EPA officials say the agency’s plan effectively lays out a 2020 target for 15.8 billion gallons of conventional renewable fuels, including corn-based ethanol, with that translating to 15 billion gallons once refinery waivers are factored in.



Image

Wheeler

“President Trump committed to our nation’s farmers that biofuel requirements would be expanded in 2020,” EPA Administrator Andrew Wheeler said in a news release. “At the EPA, we are delivering on that promise and ensuring a net of 15 billion gallons of conventional biofuel are blended into the nation’s fuel supply.”

Under the EPA rule, refiners are expected to use 5.09 billion gallons of advanced biofuel, including 590 million gallons of cellulosic biofuel. And in 2021, refiners and fuel importers will be required to use 2.43 billion gallons of biomass-based diesel made from soybeans and waste cooking oil — identical to the 2020 target.

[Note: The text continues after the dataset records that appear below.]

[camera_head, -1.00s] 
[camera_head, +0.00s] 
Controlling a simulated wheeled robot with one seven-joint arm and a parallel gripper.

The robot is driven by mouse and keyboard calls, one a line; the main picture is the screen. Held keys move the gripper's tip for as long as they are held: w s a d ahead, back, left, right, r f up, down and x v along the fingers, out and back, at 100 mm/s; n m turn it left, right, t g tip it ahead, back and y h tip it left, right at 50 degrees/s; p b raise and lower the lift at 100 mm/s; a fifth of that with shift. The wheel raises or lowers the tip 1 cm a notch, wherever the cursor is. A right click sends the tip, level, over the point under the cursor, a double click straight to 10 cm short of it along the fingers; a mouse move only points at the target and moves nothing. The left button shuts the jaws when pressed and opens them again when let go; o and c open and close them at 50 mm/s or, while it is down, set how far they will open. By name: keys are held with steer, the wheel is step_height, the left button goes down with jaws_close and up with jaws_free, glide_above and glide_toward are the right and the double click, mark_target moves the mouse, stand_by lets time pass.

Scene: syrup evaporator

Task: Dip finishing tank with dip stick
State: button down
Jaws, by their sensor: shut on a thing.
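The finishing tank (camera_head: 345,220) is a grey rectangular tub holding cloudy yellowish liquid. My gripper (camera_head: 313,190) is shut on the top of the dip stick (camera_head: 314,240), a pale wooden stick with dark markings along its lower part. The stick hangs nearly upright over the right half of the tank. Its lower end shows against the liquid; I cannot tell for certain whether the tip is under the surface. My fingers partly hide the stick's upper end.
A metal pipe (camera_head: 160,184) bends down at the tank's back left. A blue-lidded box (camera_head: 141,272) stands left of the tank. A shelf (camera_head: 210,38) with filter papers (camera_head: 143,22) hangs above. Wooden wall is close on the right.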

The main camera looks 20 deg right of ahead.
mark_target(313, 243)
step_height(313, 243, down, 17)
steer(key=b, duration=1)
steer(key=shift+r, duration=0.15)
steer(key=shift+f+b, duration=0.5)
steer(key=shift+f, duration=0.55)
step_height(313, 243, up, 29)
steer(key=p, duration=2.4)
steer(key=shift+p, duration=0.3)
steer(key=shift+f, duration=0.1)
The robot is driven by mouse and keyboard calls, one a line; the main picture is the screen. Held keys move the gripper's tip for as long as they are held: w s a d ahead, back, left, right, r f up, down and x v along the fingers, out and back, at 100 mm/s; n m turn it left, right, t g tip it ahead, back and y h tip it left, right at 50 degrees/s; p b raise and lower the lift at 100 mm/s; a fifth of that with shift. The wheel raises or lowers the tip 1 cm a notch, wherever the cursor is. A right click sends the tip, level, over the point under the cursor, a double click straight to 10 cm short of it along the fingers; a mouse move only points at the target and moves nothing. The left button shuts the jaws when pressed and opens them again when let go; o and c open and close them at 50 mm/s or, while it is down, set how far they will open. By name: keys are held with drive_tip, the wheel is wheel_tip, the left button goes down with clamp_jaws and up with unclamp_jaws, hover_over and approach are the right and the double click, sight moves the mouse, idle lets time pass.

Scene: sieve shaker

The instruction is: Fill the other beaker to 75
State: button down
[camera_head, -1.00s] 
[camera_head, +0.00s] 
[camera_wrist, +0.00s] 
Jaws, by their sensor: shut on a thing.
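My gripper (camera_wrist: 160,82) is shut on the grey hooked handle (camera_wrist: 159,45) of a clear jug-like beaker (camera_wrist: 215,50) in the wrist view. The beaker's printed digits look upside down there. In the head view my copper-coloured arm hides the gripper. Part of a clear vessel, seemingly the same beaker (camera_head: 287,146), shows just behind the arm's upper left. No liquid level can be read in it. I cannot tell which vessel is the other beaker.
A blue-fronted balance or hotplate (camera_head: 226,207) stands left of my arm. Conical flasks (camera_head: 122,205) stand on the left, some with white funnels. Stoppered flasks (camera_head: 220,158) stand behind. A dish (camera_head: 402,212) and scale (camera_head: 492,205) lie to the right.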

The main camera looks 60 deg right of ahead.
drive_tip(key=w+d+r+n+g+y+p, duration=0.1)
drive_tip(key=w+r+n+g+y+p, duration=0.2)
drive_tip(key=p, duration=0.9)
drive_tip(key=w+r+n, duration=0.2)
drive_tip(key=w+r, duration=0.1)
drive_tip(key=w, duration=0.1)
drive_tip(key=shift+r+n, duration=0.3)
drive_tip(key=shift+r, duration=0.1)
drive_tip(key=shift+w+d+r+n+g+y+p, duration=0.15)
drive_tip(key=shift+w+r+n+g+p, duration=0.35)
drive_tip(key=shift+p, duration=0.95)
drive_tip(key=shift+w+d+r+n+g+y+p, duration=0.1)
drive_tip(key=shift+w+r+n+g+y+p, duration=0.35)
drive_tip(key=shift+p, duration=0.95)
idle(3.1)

For weeks, biofuel producers, farmers and politicians from the Midwest unsuccessfully implored administration officials — including President Donald Trump himself — to alter the EPA’s approach so that it better assures biofuel quotas aren’t undermined by refinery waivers. They say the EPA measure falls short by basing adjustments on a three-year average of Energy Department recommendations on those refinery waivers — rather than the higher number the EPA has actually granted.

Image

Grassley

“The EPA is playing games and not helping President Trump with farmers,” said Sen. Chuck Grassley (R-Iowa). “No matter what EPA says about the impact of its waivers to oil companies making billions in profits, farmers and biofuels producers know and feel the negative impact of the agency’s actions.”

The EPA plan was likely to leave both sides unhappy. Besides the refinery waiver change, biofuel boosters had unsuccessfully sought more aggressive quotas to drive production. Meanwhile, oil companies broadly argued the measure will spur imports of foreign biofuel and complained EPA’s reallocation plan forces larger refineries to bear an unfair burden as blending requirements are raised for those nonexempted facilities.

Oil refiners have signaled they will challenge the rule in federal court.

EPA has said it will more closely follow Energy Department recommendations for refinery waivers in the future.

Image

Ernst

But Sen. Joni Ernst (R-Iowa) said voters in her state are hesitant “to trust the word of EPA to actually follow through on that commitment.” As it is, she said, the final rule fell short of a White House-brokered agreement since future refinery waivers could exceed the amount of adjustments.

“After shaking hands in the Oval Office this fall, EPA had an opportunity to restore the broken trust of farmers and to follow through on the president’s commitment, but it appears they’ve missed the mark — again," Ernst said in an emailed statement.

The blending targets are set by EPA under a 14-year-old law meant to encourage plant-based fuels while displacing petroleum-based supplies. Opponents of the biofuel mandate say it was established under far different circumstances, when U.S. oil supplies were seen as dwindling and lawmakers were worried about reliance on foreign crude.